SETTING GOALS FOR GIVING
During this event, the Alumni Association asked students, staff, alumni and other donors to give to Biola. They also continued having other departments across campus participate, such as the Student Government Association.
“We’re working with SGA to get participation from students and we’re working with alumni for their participation,” Weaver said. “We really want a wide representation because this day we have the opportunity to stand for students and we want all our community represented in that.”
GIVE MORE TO GET MORE
In an effort to inspire donors, the Alumni Association instated and supported incentivizing seven financial goals. Certain donors committed to giving a large sum of money once the university received a specific amount from donors. This gave the supporters reason to keep giving in order to unlock these goals. For instance, supporters of The Pacific Northwest Challenge donated $25,000 after Biola saw over 500 donors during the Giving Tuesday event.

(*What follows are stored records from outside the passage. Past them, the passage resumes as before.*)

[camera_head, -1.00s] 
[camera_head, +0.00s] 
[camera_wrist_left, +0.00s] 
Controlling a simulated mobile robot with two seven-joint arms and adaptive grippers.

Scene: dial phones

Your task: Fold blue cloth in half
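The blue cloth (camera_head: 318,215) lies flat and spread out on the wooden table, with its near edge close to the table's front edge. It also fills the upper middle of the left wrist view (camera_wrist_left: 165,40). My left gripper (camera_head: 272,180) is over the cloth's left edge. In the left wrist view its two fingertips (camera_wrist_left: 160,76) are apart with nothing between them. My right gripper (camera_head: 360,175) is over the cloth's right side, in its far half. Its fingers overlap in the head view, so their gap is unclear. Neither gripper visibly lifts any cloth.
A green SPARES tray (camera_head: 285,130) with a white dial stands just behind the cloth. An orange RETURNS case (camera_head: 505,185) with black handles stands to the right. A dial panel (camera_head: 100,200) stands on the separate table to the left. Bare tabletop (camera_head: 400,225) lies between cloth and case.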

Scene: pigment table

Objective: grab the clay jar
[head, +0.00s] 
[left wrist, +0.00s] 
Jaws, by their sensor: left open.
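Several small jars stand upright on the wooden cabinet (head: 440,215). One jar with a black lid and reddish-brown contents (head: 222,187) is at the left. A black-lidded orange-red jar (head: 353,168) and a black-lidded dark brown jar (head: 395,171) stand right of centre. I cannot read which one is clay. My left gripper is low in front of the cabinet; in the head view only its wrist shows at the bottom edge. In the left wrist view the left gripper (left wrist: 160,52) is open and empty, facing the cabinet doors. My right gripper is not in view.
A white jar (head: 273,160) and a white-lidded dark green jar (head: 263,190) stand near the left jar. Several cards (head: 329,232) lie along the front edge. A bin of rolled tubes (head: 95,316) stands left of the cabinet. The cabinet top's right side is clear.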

This was not the first time Biola’s supporters have set a financial goal, during Biola’s Giving Tuesday in 2015, Biola saw over $125,000 come in over a 24-hour span. The financial goals help motivate donations, according to Weaver.
“If we hit certain thresholds towards our thousand dollar donors, it’ll unlock some financial commitments that some people already made to the university,” said Kira McCracken, senior director of advancement communications and donor relations. “We’re pushing for hitting the donor goal to see the challenge gifts.”